§ **WHAT IS ASKED**
Find the string "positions" and gather every line that holds it.

§ **TASK INPUTS**

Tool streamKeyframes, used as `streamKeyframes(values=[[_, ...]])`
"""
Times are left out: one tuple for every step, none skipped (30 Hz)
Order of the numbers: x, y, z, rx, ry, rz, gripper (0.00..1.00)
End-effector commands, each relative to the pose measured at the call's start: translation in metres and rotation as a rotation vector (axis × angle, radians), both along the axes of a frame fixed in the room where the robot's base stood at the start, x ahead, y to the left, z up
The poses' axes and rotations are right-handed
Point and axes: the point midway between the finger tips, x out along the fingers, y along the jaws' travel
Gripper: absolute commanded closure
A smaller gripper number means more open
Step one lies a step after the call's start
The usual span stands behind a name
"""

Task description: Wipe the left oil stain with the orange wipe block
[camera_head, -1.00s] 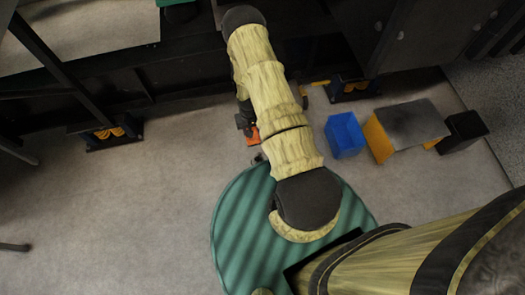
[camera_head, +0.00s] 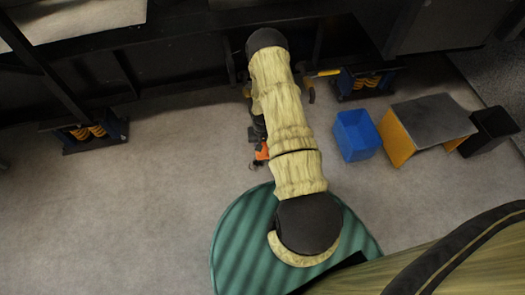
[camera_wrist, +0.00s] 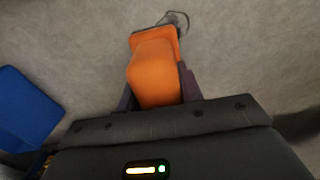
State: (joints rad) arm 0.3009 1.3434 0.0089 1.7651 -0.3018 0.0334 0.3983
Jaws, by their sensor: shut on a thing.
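The orange wipe block (camera_wrist: 155,72) is between the fingers of my gripper (camera_wrist: 158,90) in the wrist view. My gripper is shut on it and holds it pointing away from the wrist. In the head view, a small orange part of the block (camera_head: 262,153) shows beside my arm; the arm hides most of the gripper (camera_head: 257,142). A thin dark looped shape (camera_wrist: 180,18) lies on the floor just beyond the block; I cannot tell what it is. I cannot make out an oil stain in either view.
A blue bin (camera_head: 357,135), an orange-sided stand with a grey top (camera_head: 430,118) and a black bin (camera_head: 490,130) stand to the right. Spring mounts (camera_head: 88,133) sit under the dark machine frame at the back. The grey floor (camera_head: 170,200) at left is clear.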

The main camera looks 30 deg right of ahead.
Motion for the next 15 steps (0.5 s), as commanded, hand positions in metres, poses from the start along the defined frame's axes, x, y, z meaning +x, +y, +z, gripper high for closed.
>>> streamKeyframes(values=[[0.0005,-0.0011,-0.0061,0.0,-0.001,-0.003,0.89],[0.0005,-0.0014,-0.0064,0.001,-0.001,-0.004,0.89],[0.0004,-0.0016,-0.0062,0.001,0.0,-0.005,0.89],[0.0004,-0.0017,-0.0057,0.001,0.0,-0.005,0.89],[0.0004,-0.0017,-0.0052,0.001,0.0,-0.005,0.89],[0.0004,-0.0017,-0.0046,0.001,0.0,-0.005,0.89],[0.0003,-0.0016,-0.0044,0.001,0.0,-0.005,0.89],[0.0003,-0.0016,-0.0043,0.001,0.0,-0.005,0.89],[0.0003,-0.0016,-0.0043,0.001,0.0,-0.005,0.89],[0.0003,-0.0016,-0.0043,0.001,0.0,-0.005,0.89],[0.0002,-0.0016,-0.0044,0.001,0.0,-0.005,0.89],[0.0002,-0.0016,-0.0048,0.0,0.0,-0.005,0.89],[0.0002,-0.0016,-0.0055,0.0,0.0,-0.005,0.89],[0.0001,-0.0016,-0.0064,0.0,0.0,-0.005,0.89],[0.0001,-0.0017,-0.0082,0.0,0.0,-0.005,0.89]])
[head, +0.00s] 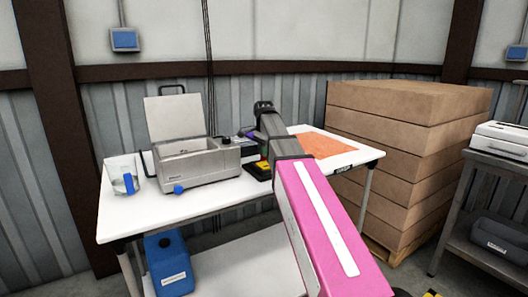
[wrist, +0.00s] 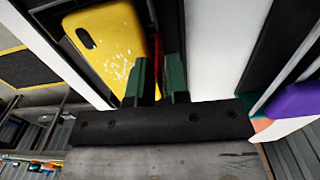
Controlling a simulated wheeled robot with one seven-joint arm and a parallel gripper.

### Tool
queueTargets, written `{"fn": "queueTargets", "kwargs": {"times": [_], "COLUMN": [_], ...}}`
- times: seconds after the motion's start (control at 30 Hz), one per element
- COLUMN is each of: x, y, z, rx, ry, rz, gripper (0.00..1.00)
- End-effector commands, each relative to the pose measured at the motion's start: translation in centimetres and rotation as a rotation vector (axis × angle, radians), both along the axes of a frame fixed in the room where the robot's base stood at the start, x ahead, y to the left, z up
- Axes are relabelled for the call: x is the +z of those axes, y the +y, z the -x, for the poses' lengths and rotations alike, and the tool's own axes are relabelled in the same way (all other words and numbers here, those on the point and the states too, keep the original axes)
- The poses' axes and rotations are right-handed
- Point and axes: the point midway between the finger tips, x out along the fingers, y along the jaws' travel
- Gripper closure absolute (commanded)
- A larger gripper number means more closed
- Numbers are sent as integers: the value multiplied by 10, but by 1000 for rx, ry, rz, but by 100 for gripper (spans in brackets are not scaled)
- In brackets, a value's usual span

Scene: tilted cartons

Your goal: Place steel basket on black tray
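A grey appliance (head: 197,170) with its lid (head: 174,117) raised stands on the white table, left of my arm. I cannot clearly make out a steel basket; a black handle loop (head: 148,163) shows at the appliance's left side. I cannot identify the black tray with certainty. In the wrist view, my gripper (wrist: 158,80) has its dark green fingers apart with a narrow gap between them, and no held object is clear. A yellow, black-edged object (wrist: 105,45) lies beyond and left of the fingers. In the head view, my arm hides the gripper's fingertips.
A clear jug (head: 122,175) with a blue part stands at the table's left end. An orange sheet (head: 322,146) lies at the right. A blue canister (head: 168,263) sits below. Stacked cartons (head: 400,150) stand right of the table. A purple object (wrist: 297,100) shows in the wrist view.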

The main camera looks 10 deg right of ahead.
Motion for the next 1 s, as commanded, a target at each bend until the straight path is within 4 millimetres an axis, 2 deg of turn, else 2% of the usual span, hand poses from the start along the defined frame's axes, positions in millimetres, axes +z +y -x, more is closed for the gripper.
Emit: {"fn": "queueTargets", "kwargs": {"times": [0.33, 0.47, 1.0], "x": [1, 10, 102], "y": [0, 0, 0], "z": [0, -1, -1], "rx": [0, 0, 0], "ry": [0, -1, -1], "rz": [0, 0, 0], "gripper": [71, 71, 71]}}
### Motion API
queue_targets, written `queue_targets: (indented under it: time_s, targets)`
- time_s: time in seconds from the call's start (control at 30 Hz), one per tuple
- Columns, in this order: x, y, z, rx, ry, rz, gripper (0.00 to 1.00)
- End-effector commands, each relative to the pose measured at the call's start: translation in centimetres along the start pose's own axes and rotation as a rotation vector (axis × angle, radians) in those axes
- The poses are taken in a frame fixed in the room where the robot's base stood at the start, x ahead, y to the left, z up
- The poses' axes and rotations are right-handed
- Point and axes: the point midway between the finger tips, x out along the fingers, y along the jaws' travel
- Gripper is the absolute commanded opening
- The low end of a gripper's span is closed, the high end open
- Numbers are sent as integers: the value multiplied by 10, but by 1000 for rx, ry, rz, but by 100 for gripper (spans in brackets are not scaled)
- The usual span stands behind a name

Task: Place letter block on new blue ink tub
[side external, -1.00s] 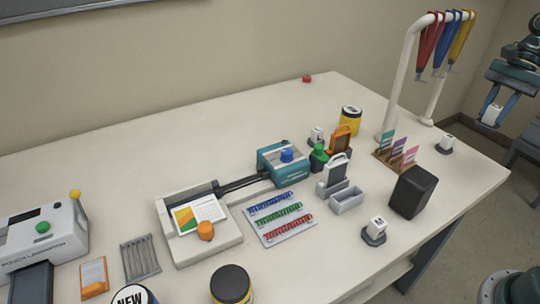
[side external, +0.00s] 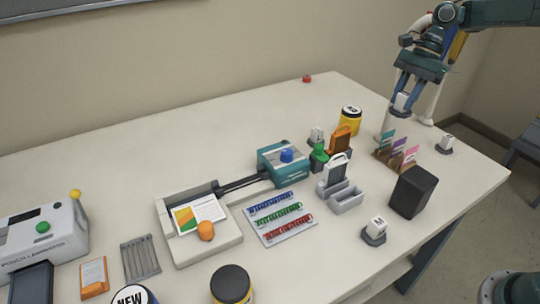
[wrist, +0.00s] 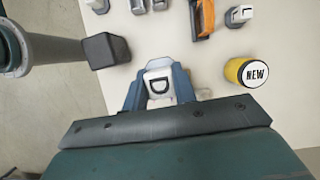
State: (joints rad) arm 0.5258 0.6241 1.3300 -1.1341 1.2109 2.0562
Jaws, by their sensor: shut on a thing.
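My gripper (side external: 401,108) is shut on a white letter block (side external: 401,101), held in the air in front of the white rack post, above the back right of the table. In the wrist view the block (wrist: 159,86) sits between the blue fingers and shows a dark letter like a D. A yellow tub (side external: 350,122) stands to the gripper's left; in the wrist view its white top (wrist: 255,74) reads NEW.
A dark-lidded tub (side external: 231,284) is in front. The back left table is clear.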

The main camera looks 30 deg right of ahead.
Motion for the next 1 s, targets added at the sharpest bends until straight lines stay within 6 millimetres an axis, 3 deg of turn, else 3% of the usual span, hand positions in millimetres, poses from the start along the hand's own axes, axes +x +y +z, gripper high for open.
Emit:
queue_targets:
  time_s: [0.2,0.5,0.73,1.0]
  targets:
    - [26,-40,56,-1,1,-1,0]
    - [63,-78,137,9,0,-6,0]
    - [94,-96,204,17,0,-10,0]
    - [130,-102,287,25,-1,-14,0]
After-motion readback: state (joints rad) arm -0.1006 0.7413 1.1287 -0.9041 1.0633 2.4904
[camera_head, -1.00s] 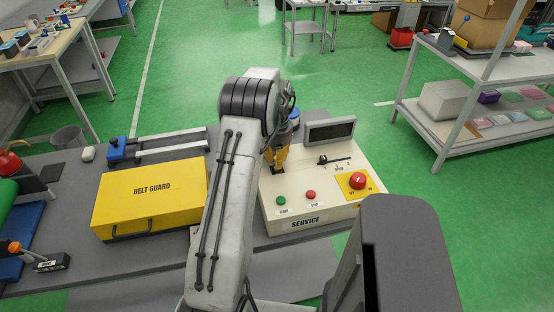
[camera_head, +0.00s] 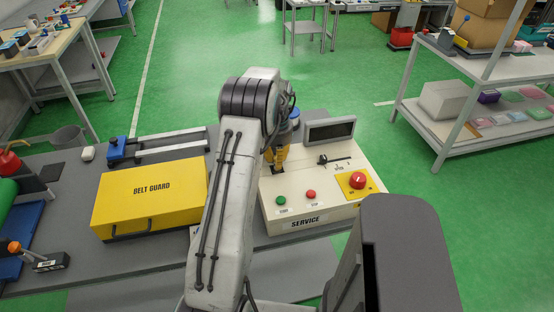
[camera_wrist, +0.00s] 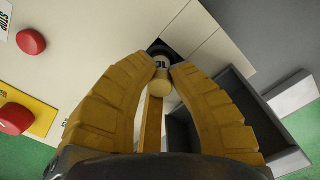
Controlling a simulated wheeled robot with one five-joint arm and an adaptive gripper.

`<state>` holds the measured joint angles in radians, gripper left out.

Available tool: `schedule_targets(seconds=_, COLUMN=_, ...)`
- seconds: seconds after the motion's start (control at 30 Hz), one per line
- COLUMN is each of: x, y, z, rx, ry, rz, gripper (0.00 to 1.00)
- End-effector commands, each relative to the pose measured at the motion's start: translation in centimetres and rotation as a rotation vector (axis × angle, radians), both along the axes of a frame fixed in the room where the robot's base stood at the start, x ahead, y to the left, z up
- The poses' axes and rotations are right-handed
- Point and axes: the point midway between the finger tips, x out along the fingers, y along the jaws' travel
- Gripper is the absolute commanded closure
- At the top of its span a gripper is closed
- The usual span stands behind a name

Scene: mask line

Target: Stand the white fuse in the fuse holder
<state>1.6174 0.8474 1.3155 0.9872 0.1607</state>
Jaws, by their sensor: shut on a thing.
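The white fuse (camera_wrist: 160,86) is a small cream cylinder with dark print, between my fingertips in the wrist view. My gripper (camera_wrist: 160,70) has its yellow fingers shut on it. The fuse's far end is at a dark square opening in the cream panel, which looks like the fuse holder (camera_wrist: 176,46). I cannot tell how deep the fuse sits or whether it is fully upright. In the head view my gripper (camera_head: 276,160) points down at the back left of the cream service console (camera_head: 290,225); the fuse and opening are hidden there.
A yellow belt guard (camera_head: 150,197) lies left of my arm. Grey bench shows between them and at the front.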

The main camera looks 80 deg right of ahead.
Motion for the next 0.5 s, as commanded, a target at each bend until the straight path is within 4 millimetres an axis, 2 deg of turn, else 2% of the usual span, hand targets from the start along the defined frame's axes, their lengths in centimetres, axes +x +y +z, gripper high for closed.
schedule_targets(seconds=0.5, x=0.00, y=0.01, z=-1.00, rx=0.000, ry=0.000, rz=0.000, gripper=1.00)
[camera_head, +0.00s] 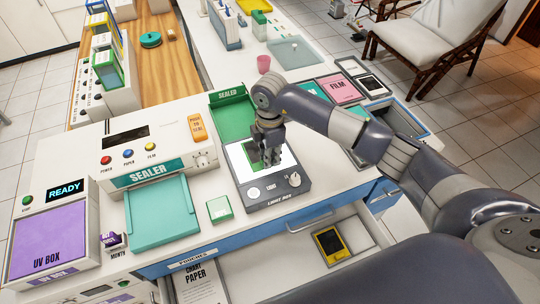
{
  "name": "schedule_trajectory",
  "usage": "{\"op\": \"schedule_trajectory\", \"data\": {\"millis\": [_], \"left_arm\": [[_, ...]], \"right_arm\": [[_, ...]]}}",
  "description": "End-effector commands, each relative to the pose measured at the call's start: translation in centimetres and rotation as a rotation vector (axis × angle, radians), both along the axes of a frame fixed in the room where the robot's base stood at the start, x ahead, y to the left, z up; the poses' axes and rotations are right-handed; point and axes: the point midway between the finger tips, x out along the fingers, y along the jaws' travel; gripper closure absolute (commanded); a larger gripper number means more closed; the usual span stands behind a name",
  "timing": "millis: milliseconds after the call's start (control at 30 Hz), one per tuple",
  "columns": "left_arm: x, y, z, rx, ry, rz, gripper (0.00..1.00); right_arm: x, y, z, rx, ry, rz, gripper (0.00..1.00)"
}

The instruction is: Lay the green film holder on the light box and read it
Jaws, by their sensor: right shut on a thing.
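My right gripper (268,158) is over the screen, fingers pointing down. It is shut on the green film holder (251,151), a small dark green piece mostly hidden by the fingers. The holder is at the screen's upper part; I cannot tell whether it touches the screen. My left gripper is not in view.
A small green-and-white packet (219,208) lies left of the light box. The sealer (125,150) and UV box (48,232) stand farther left. A green tray (232,116) marked SEALED is behind. An open drawer (290,270) holds a yellow item (331,242).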

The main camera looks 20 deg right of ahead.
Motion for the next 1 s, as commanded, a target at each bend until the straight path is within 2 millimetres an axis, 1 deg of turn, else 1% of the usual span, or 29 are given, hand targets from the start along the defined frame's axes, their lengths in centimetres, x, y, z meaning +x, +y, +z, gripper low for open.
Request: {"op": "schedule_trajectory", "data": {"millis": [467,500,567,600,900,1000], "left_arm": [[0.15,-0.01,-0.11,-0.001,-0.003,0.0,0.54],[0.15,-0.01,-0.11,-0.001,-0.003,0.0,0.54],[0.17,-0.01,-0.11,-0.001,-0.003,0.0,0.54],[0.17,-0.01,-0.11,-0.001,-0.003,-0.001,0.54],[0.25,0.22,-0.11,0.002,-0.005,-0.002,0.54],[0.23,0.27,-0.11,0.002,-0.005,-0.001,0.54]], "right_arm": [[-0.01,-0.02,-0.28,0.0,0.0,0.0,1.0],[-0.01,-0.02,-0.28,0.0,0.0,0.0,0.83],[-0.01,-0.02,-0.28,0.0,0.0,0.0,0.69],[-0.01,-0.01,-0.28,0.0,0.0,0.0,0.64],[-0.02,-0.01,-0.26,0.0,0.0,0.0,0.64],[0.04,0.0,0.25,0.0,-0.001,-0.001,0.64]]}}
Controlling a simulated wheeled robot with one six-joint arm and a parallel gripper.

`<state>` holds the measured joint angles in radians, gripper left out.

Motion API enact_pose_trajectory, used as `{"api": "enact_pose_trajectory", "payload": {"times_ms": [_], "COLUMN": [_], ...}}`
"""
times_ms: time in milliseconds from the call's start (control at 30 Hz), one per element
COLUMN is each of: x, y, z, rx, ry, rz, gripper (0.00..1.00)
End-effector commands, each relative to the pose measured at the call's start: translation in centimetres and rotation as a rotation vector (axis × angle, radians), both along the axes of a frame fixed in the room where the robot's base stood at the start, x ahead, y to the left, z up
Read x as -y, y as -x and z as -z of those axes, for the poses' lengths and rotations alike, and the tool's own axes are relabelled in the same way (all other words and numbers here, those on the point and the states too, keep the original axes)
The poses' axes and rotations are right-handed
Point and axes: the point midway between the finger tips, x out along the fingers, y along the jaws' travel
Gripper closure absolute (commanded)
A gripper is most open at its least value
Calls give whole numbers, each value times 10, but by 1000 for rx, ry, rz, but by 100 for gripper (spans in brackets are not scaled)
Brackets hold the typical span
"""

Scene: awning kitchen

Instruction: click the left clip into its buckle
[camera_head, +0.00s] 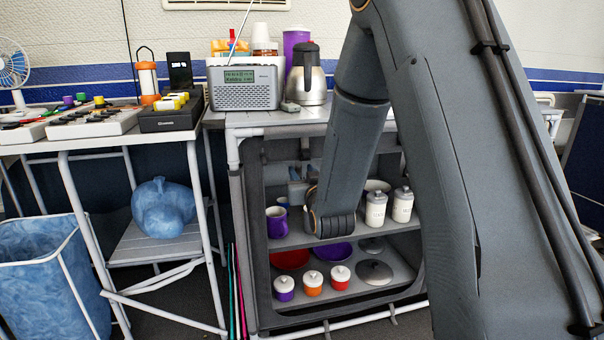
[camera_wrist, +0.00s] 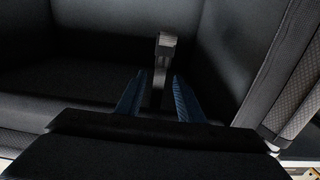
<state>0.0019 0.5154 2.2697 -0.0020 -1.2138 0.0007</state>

§ **FULL ANSWER**
Motion for the next 15 steps (0.5 s), as commanded, hand positions in metres, poses from the start along the defined frame's axes, x, y, z meaning +x, +y, +z, gripper high for closed.
Motion for the next 1 s, as commanded, a target at each bend until the straight path is within 4 millimetres an axis, 2 deg of turn, else 2% of the usual span, hand poses from the start along the defined frame's axes, positions in millimetres, axes +z +y -x, more is closed for the gripper.
Motion for the next 1 s, targets added at the sharpest bends until straight lines stay within 6 millimetres an axis, 3 deg of turn, else 3% of the usual span, hand positions in millimetres, poses from the start along the hand's own axes, axes +x +y +z, gripper high for open.

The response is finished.